— START —
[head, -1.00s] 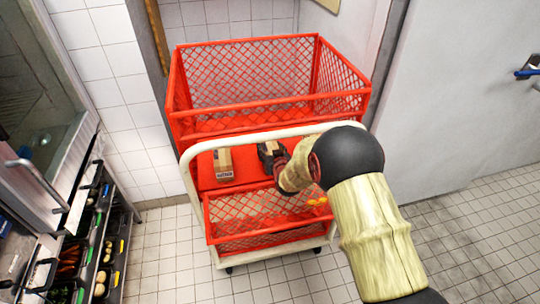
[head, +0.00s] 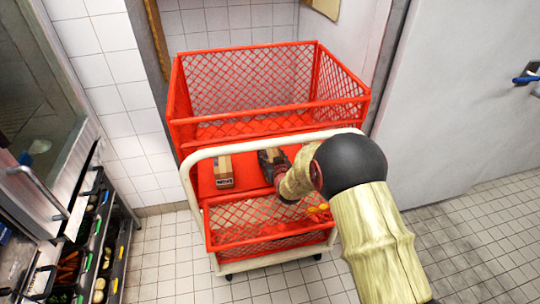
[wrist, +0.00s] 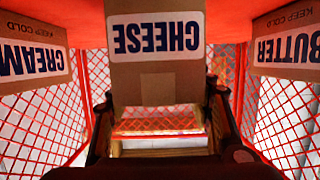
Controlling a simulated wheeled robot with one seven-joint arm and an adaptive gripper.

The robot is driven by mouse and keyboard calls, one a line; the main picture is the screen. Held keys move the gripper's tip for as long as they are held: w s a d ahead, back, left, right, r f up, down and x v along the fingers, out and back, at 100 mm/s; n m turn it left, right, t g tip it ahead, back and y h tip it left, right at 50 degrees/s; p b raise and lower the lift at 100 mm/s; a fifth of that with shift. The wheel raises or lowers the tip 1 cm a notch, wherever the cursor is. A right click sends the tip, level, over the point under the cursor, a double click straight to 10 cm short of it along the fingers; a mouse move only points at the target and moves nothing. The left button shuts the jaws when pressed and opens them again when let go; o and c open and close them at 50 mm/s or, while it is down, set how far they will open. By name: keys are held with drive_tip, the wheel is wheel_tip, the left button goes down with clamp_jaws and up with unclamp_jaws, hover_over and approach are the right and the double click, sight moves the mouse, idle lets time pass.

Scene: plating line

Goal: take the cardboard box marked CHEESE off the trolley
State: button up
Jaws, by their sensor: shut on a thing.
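The CHEESE box (wrist: 158,75) is brown cardboard with a white label, upside down in the wrist view. It stands between the fingers of my gripper (wrist: 160,98), which is shut on it. In the head view my gripper (head: 272,160) reaches over the white handle rail to the red shelf of the trolley (head: 215,200). The held box is mostly hidden there behind the gripper. I cannot tell whether it still touches the shelf.
In the wrist view a CREAM box (wrist: 32,60) is at left and a BUTTER box (wrist: 288,45) at right. One cardboard box (head: 223,170) shows left of my gripper in the head view. The white handle rail (head: 245,142) and red mesh basket sides (head: 265,222) surround the shelf.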

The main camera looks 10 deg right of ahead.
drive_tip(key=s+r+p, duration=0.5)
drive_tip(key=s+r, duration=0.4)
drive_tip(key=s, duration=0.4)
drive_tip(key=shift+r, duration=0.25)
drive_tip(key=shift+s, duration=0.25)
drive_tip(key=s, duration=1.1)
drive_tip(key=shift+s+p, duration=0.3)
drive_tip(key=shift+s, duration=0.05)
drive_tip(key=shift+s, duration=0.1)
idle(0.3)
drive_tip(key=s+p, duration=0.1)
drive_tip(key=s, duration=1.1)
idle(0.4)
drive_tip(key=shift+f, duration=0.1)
— END —
* _TO DO_
Print out, exactly and with nothing added, the lines starting at the line holding "[wrist, +0.00s]" and ending at the line holding "Controlling a simulated", minus any pictures.

* _REPLY TO THE EXERCISE_
[wrist, +0.00s] 
Controlling a simulated wheeled robot with one seven-joint arm and an adaptive gripper.

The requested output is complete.